I am taking that singer with me, who sang the other night. A Presidential gift!

Mobutu: We have another, who is more authentic, more African. That is the difference.

[Page 4]

Kissinger: Name her Ambassador to Washington, and you will have no problem.

Mobutu: In your Bicentennial festivities, we will be sending that group [the National Ballet, which the Secretary had seen the night before].

Kissinger: That group was fantastic.

Cutler: Part of that group is going to the United States. But I would like to get the whole group. All eighty.

Kissinger: I think you need the whole group.

Mobutu: The animation?

Nguza: The ballet.

Kissinger: They were really magnificent.

Cutler: You need all of them for the impact.

Mobutu: There are eight. To have only 27...

Kissinger: It was the most sophisticated dancing I have seen since I have been in Africa. There was a plot. I have yet to be in an African state where they say anything good about another state, but all agree Zairean dancing is the best. [Laughter]

What we did with Egypt is to appoint Mr. Robinson to go to other countries to organize assistance. I will talk to the British and West Germans, and also to the Shah of Iran, who is a friend of mine, and also Saudi Arabia. Have you met the Shah?

Mobutu: Yes. I was there in January 1975.

Kissinger: Because he thinks well of Zaire. On the military, we have to make a serious decision in Washington, and I am sure we will make it. Our Ambassador will tell you I don’t specialize in losing bureaucratic fights. Realistically, it will take until the first of July. Meantime, you have the Rockwell mission.

[Page 5]

Mobutu: This is my position. The Rockwell mission is preparatory to preparing for the long-term security of Zaire. But there are a few things, like tanks, that are an immediate problem. I am glad that you will bring this to the National Security Council. If they tried to come across the river, we could fire on them. We could make an immediate reaction. But the mouth of the river could be closed by the Russians and Cubans there, and we would have no harbor for our exports and imports. What can we do to guarantee our exports and imports through that river? This is what I am concerned about.

Here you see at least what is our guarantee. But with Angola, with 300 tanks, 60 helicopters, and a 2,500-kilometer border with us. Psychology makes this important.

We have strong friends, and they have to reinforce our morale.

Kissinger: I agree, and we will do it. I would like to send the Deputy Secretary of Defense here, and also a general like General Adams. Adams no longer has this command.

Mobutu: The command is now in Tampa, Florida, I think.

Kissinger: We will work it out.

Mobutu: Because I have to convince you and your colleagues to defuse Zaire’s problem. In the long run it’s psychology, and the morale of the troops. But the immediate problem is how to prevent the choking off of the river.

Kissinger: I understand. What did the press say? They will ask me all the same questions.

Mobutu: They said among other things: “You talked to the Secretary of State about a military aid increase.” I said: “We can’t talk about an increase, because America has a long relationship with us.

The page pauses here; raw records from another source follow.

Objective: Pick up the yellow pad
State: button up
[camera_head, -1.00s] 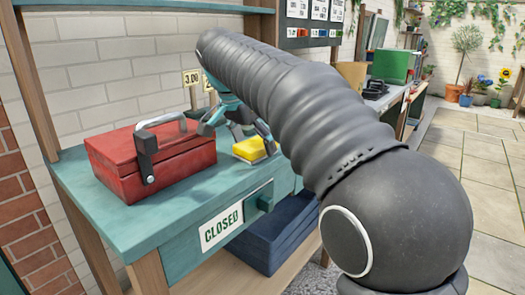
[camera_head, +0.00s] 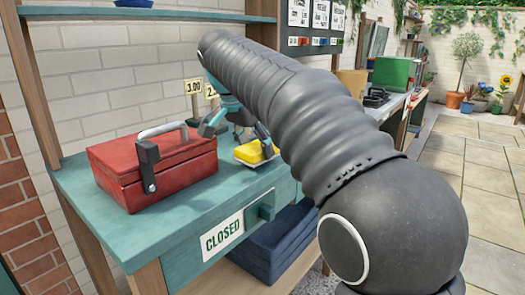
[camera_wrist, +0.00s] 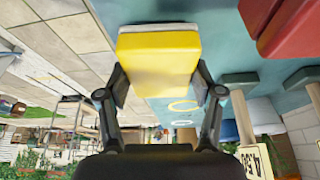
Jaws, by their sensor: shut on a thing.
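The yellow pad (camera_head: 255,151), a yellow block with a pale layer, is at the right part of the teal counter, to the right of the red toolbox. In the wrist view the pad (camera_wrist: 158,62) sits between the two dark fingers of my gripper (camera_wrist: 160,88), which is shut on it. In the head view my gripper (camera_head: 238,124) comes from above and behind the pad. My arm hides part of the gripper and the counter behind it. I cannot tell whether the pad touches the counter.
The red toolbox (camera_head: 153,170) with a raised grey handle stands left of the gripper. Price signs (camera_head: 194,87) stand behind it. A "CLOSED" sign (camera_head: 222,236) hangs on the counter's front. The counter's front left is bare.

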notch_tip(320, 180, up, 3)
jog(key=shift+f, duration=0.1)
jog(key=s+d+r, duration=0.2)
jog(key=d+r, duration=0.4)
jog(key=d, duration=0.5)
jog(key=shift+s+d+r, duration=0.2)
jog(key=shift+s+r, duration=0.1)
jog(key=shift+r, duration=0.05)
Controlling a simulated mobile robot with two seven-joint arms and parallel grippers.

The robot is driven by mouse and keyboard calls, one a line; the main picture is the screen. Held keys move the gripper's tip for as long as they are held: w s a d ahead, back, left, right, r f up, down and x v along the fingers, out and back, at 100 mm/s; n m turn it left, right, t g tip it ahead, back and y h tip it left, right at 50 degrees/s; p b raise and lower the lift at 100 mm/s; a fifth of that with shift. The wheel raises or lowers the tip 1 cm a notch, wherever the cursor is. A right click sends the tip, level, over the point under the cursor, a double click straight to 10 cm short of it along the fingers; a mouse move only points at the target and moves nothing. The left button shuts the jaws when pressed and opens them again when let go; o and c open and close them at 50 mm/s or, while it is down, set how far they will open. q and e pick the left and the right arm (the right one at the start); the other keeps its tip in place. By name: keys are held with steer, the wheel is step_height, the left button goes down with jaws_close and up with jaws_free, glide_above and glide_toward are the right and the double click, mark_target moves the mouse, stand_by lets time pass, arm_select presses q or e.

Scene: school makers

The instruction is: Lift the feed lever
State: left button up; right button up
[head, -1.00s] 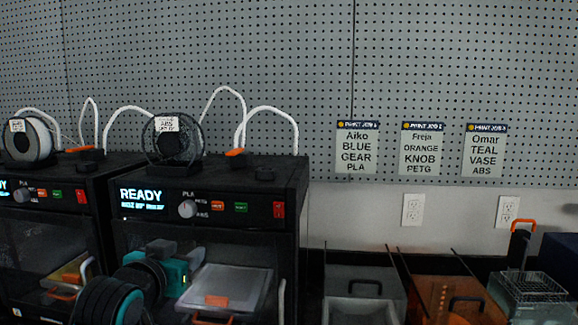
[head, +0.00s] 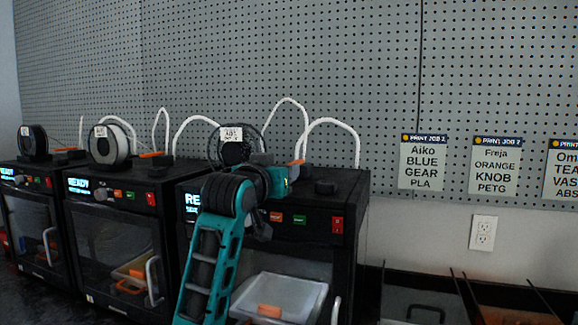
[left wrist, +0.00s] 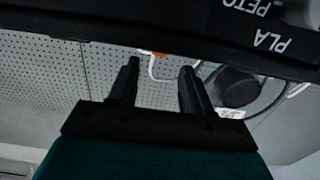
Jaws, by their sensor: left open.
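The feed lever looks like the small orange piece (head: 297,163) on top of the nearest black printer (head: 350,205), at the base of a white tube. An orange bit (left wrist: 158,52) also shows in the left wrist view beyond the fingertips, beside a white tube. My left gripper (head: 278,180) is in front of the printer's upper front, below and left of the lever; its fingers are hard to see there. In the left wrist view my left gripper (left wrist: 159,66) has two dark fingers apart with nothing between them. My right gripper is not in view.
A spool (head: 235,148) sits on the printer's top, left of the lever. White tubes (head: 340,125) arch above. The front panel has a red switch (head: 337,225) and a dark knob stands on top. Two more printers (head: 110,215) stand left. A pegboard (head: 300,60) is behind.

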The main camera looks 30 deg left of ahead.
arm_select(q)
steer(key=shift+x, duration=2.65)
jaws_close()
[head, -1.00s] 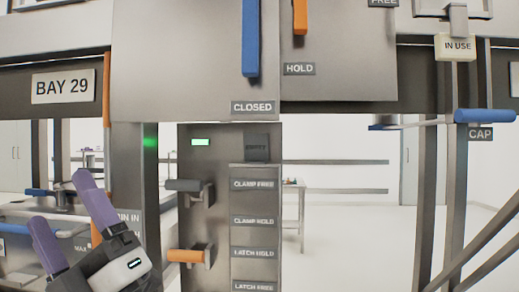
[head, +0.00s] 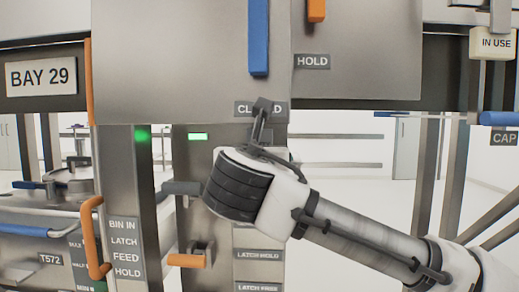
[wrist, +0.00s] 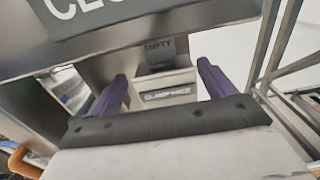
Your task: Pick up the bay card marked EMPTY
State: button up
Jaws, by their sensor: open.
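The dark grey bay card marked EMPTY (wrist: 158,48) shows in the wrist view, upright at the top of the panel with the CLAMP FREE label (wrist: 167,93) below it. My gripper (wrist: 162,76) is open, its two purple fingers pointing toward the card. The card appears between and beyond the fingertips, with nothing held. In the head view my arm hides the fingers and most or all of the card.
The metal panel with the CLOSED label (head: 244,108) overhangs close above my wrist. An orange lever (head: 188,259) and a grey lever (head: 181,188) stick out left of my arm. A card marked IN USE (head: 495,43) hangs at upper right. Open floor shows behind on the right.

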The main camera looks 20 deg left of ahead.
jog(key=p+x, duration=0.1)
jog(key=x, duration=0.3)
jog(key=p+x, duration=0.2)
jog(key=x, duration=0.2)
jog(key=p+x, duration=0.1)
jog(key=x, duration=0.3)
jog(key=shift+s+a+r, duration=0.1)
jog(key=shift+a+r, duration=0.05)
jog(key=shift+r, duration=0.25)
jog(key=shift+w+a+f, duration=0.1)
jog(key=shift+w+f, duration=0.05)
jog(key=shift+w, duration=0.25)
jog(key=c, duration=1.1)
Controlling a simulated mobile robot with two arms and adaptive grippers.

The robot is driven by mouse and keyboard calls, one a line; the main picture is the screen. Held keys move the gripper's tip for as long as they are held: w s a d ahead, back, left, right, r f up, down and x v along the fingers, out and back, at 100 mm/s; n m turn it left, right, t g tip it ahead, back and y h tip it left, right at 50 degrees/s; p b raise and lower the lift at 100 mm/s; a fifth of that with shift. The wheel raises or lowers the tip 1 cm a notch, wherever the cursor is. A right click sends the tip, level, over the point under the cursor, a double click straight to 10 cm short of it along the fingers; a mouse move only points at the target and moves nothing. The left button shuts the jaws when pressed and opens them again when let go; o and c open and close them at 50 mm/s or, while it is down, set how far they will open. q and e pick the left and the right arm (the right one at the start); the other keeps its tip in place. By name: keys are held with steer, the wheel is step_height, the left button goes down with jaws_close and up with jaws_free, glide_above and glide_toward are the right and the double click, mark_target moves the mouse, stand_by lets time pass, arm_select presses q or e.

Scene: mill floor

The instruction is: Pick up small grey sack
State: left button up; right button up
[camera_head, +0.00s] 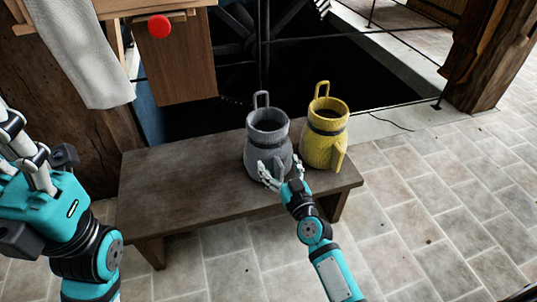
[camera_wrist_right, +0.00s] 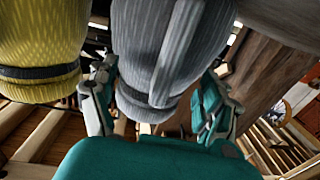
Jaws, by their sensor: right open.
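The small grey sack (camera_head: 267,137) stands upright on the wooden bench, with a loop at its top and a dark band around it. My right gripper (camera_head: 279,177) is open at the sack's lower front, with a finger on either side. In the right wrist view the grey sack (camera_wrist_right: 170,45) fills the space between the spread fingers (camera_wrist_right: 155,100). I cannot tell whether the fingers touch it. My left gripper (camera_head: 22,150) is at the left edge, away from the bench, and its jaw opening is unclear.
A yellow sack (camera_head: 325,138) stands close to the right of the grey one; it also shows in the right wrist view (camera_wrist_right: 40,50). The bench (camera_head: 175,185) is bare to the left. Behind it are a dark pit (camera_head: 380,65), a wooden box and a red knob (camera_head: 159,26).

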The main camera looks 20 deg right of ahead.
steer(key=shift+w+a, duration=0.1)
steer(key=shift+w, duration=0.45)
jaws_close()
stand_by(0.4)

I spoke about a strengthening of Zairean military security.” I said, “America is a country of honor and I know she will live up to her commitment.”

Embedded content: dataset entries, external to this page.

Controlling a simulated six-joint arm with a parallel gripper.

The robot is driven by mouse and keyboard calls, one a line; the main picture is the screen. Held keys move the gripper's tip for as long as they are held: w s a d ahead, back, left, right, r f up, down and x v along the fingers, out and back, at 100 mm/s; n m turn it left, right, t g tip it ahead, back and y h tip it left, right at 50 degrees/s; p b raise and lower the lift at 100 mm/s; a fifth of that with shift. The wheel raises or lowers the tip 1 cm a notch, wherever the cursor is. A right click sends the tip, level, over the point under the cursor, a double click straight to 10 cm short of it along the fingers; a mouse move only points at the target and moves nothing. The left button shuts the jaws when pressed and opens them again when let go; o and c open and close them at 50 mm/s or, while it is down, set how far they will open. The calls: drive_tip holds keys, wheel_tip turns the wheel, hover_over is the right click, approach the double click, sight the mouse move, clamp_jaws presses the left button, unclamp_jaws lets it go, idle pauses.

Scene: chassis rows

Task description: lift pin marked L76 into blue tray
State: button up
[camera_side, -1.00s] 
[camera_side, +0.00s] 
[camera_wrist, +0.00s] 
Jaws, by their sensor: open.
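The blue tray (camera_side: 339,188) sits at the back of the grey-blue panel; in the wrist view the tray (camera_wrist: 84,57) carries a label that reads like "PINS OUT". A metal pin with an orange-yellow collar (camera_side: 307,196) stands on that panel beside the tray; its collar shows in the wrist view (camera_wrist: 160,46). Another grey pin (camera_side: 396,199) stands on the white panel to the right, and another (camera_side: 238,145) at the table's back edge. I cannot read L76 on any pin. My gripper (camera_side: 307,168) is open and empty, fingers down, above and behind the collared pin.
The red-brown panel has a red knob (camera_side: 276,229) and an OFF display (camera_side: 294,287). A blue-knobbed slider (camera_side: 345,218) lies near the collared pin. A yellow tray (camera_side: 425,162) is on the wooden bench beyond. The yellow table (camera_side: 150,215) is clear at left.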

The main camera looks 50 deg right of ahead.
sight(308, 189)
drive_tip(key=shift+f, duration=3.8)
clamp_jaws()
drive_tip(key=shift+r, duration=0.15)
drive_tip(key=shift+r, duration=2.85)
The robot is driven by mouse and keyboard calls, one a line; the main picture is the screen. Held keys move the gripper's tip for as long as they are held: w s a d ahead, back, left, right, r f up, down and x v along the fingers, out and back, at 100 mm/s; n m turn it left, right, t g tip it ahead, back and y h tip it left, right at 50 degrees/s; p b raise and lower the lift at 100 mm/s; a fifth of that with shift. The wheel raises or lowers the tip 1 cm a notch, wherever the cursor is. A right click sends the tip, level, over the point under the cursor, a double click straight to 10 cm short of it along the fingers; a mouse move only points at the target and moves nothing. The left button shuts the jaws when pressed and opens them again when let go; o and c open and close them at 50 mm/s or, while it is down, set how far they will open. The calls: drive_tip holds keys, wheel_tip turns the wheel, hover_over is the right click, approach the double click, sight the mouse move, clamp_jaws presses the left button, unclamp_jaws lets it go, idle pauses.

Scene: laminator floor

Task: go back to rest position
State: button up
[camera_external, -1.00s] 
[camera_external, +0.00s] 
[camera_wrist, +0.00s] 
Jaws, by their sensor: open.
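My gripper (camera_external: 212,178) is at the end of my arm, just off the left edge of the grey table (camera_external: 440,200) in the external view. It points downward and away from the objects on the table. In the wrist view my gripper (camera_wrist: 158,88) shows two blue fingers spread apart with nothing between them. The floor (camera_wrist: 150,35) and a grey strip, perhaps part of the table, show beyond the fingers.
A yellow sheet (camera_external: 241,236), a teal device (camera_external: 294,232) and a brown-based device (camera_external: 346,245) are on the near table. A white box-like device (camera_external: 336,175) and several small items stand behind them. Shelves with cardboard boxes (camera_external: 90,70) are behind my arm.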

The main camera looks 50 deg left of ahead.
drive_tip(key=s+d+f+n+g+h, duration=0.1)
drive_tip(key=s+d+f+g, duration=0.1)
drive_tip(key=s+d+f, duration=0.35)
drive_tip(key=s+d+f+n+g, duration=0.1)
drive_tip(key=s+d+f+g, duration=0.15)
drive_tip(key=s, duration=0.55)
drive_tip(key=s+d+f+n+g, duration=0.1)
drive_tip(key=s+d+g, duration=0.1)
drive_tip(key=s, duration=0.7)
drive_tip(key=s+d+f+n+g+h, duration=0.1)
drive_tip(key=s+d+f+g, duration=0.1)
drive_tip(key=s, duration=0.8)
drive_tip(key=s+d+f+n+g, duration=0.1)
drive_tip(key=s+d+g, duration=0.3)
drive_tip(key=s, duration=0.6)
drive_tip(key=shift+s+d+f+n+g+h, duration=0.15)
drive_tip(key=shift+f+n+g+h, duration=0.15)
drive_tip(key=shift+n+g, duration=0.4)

Kissinger: I will say to the press that we have made no decision and you simply described your situation. So you understand. Because I don’t want any debate in America while I am here. I don’t want all [Page 6] the Church services on Sunday....[Laughter] I can handle it once I am back. The President can call in the Chief of Staff and the Secretary of Defense separately and then we can handle it. So I will make very noncommittal statements on this trip. I will say we will study your considerations. I will say this so you are not surprised. But I will say I am sympathetic to your concerns.

Mobutu: Thank you very much. How long is your flight?

Kissinger: Four and a half hours. I will get there about noon. I don’t think it is of global importance.

Mobutu: You can spend some time at the table.

Kissinger: We have an Ambassador in Ghana who is a former movie actress. She is not used to being rejected. She’s declared war on the Government of Ghana. [Laughter]. I couldn’t have gone there anyway.

Mobutu: You needed the rest.

[A plane flies overhead. ]

Kissinger: Is that Air Zaire? [Mobutu nods yes. ] There are foreign embassies now in Luanda?

Cutler: Yes.

Kissinger: They permitted the French and Western ones to establish relations?

Schaufele: Brazil was there first.

Mobutu: The Portuguese have recalled their charge.

Kissinger: You have an embassy there?

Mobutu: We had a Consulate, but it was closed because of the difficulties.

Kissinger: What do you think of Neto?

[Page 7]

Mobutu: I have never had any particular sympathy for him. I think it is reciprocated!

Kissinger: But is he a man of ability?

Mobutu: I would give him a failing grade as a statesman. He may be a good doctor, but not a statesman.

Kissinger: Is he in control of his government?

Mobutu: I think so. I heard from a reliable source—it may be a legend, but I am told he asked the Soviet Union for economic help because of all the economic damage, but the Soviet Union said: “Our efforts were to put you at the head of the government. For economic aid, turn to others.” And he was very disappointed at this.

Kissinger: Can I see the President for five minutes alone?

[Secretary Kissinger and President Mobutu talked alone from 8:18 to 8:23 a. m. The Secretary then proceeded to the helipad on the lawn and boarded the helicopter for the airport. The helicopter took off, with President Mobutu waving goodbye from his upper balcony.]

  1. Source: National Archives, RG 59, Central Policy Files, 1976, P860120–2141. Secret; Nodis. The meeting took place in the presidential palace
  2. Secretary Kissinger and President Mobutu summed up their discussions during Kissinger’s three-day visit to Zaire.